▸ **Given task**
Every line with the string "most" should be gathered.

▸ **Information supplied**
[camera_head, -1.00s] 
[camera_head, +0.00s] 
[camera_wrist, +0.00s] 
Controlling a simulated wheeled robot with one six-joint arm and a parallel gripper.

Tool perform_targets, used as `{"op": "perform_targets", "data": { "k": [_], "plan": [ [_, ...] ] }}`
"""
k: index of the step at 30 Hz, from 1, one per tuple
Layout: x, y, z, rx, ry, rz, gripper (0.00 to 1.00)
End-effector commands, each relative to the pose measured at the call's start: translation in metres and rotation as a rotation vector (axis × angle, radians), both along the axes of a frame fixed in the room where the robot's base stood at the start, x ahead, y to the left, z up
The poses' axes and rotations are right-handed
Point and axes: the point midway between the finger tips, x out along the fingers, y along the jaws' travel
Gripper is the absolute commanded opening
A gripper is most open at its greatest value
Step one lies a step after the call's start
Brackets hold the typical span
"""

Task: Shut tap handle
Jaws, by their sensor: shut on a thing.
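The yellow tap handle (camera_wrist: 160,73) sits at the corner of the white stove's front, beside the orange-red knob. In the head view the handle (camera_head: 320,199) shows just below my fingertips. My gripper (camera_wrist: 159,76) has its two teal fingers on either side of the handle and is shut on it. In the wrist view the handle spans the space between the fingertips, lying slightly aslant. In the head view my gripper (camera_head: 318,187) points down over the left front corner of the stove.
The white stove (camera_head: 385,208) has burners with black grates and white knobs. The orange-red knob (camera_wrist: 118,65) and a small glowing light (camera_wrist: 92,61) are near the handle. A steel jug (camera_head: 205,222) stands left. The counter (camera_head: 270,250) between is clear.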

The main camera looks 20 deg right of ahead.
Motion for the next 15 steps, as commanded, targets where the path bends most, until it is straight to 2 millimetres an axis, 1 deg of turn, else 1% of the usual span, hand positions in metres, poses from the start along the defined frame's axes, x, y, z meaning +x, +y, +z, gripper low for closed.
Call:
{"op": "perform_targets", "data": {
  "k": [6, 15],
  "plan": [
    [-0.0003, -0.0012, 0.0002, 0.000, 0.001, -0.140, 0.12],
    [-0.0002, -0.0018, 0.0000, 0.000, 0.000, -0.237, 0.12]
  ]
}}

▸ **Solution to this exercise**
A gripper is most open at its greatest value
Motion for the next 15 steps, as commanded, targets where the path bends most, until it is straight to 2 millimetres an axis, 1 deg of turn, else 1% of the usual span, hand positions in metres, poses from the start along the defined frame's axes, x, y, z meaning +x, +y, +z, gripper low for closed.

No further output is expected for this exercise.